» Challenge:
Exclude all pictures, then copy each of the records exactly as written.

» Dataset extract:
• • •

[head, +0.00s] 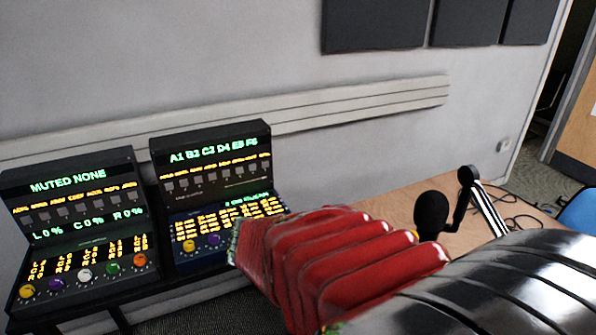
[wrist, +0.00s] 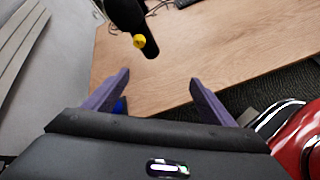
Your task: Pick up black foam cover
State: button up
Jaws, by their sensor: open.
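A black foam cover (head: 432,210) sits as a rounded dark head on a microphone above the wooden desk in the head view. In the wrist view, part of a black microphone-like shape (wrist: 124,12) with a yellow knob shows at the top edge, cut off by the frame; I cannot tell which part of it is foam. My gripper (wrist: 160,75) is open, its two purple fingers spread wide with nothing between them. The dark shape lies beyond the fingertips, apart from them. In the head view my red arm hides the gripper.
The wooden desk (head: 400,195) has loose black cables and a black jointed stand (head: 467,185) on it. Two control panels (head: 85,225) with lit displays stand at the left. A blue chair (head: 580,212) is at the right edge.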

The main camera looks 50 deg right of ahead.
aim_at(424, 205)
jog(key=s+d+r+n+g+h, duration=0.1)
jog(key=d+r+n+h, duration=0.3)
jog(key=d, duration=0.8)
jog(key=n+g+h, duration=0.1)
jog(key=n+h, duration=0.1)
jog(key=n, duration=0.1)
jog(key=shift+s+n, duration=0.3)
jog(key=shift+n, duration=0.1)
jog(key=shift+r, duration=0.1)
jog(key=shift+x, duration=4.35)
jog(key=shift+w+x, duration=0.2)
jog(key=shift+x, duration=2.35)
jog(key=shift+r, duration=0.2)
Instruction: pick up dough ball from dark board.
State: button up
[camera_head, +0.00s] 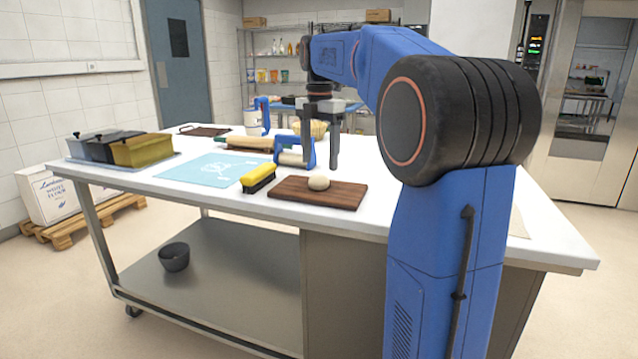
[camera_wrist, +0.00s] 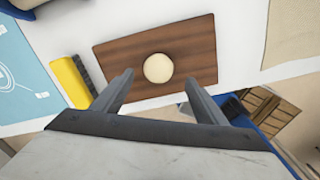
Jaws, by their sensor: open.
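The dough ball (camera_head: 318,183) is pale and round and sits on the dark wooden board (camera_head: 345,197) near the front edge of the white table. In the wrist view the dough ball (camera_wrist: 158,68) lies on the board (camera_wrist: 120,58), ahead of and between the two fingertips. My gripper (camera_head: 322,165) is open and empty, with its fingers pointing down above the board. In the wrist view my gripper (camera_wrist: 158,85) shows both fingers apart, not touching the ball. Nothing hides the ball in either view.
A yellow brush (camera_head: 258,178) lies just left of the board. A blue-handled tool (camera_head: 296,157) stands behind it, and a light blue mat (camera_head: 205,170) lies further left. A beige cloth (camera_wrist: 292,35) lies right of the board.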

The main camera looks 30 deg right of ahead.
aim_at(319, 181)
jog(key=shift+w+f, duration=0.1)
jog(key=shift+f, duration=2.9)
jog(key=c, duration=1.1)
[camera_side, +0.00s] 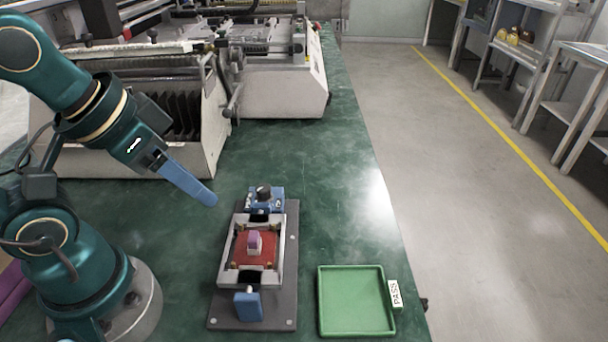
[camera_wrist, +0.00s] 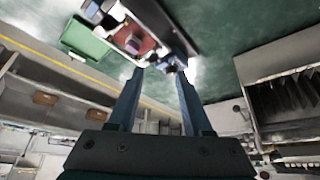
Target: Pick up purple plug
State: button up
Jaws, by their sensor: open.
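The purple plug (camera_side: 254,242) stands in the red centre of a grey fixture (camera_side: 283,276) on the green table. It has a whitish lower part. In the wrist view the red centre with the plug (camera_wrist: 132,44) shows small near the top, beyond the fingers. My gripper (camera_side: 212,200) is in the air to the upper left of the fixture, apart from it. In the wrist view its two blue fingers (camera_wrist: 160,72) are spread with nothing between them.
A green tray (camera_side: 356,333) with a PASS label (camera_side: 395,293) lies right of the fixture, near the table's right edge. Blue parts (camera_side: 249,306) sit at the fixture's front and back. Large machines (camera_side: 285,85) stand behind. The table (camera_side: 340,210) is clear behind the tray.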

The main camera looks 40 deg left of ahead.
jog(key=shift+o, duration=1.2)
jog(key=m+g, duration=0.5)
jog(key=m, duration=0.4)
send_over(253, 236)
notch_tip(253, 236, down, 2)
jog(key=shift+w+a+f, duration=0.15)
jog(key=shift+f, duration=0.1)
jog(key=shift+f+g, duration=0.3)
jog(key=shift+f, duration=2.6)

• • •

» Result:
[head, +0.00s] 
[wrist, +0.00s] 
Your task: Pick up black foam cover
State: button up
Jaws, by their sensor: open.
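A black foam cover (head: 432,210) sits as a rounded dark head on a microphone above the wooden desk in the head view. In the wrist view, part of a black microphone-like shape (wrist: 124,12) with a yellow knob shows at the top edge, cut off by the frame; I cannot tell which part of it is foam. My gripper (wrist: 160,75) is open, its two purple fingers spread wide with nothing between them. The dark shape lies beyond the fingertips, apart from them. In the head view my red arm hides the gripper.
The wooden desk (head: 400,195) has loose black cables and a black jointed stand (head: 467,185) on it. Two control panels (head: 85,225) with lit displays stand at the left. A blue chair (head: 580,212) is at the right edge.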

The main camera looks 50 deg right of ahead.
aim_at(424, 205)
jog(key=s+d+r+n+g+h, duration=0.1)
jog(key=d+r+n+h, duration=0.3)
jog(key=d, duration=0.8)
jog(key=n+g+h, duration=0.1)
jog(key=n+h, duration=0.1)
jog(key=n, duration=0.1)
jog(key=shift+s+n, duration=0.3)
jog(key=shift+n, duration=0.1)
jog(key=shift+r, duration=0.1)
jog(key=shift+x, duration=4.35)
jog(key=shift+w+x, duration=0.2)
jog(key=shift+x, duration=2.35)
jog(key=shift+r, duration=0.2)
Instruction: pick up dough ball from dark board.
State: button up
[camera_head, +0.00s] 
[camera_wrist, +0.00s] 
Jaws, by their sensor: open.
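The dough ball (camera_head: 318,183) is pale and round and sits on the dark wooden board (camera_head: 345,197) near the front edge of the white table. In the wrist view the dough ball (camera_wrist: 158,68) lies on the board (camera_wrist: 120,58), ahead of and between the two fingertips. My gripper (camera_head: 322,165) is open and empty, with its fingers pointing down above the board. In the wrist view my gripper (camera_wrist: 158,85) shows both fingers apart, not touching the ball. Nothing hides the ball in either view.
A yellow brush (camera_head: 258,178) lies just left of the board. A blue-handled tool (camera_head: 296,157) stands behind it, and a light blue mat (camera_head: 205,170) lies further left. A beige cloth (camera_wrist: 292,35) lies right of the board.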

The main camera looks 30 deg right of ahead.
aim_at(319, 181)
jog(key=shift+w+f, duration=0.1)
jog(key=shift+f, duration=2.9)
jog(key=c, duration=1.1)
[camera_side, +0.00s] 
[camera_wrist, +0.00s] 
Target: Pick up purple plug
State: button up
Jaws, by their sensor: open.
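The purple plug (camera_side: 254,242) stands in the red centre of a grey fixture (camera_side: 283,276) on the green table. It has a whitish lower part. In the wrist view the red centre with the plug (camera_wrist: 132,44) shows small near the top, beyond the fingers. My gripper (camera_side: 212,200) is in the air to the upper left of the fixture, apart from it. In the wrist view its two blue fingers (camera_wrist: 160,72) are spread with nothing between them.
A green tray (camera_side: 356,333) with a PASS label (camera_side: 395,293) lies right of the fixture, near the table's right edge. Blue parts (camera_side: 249,306) sit at the fixture's front and back. Large machines (camera_side: 285,85) stand behind. The table (camera_side: 340,210) is clear behind the tray.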

The main camera looks 40 deg left of ahead.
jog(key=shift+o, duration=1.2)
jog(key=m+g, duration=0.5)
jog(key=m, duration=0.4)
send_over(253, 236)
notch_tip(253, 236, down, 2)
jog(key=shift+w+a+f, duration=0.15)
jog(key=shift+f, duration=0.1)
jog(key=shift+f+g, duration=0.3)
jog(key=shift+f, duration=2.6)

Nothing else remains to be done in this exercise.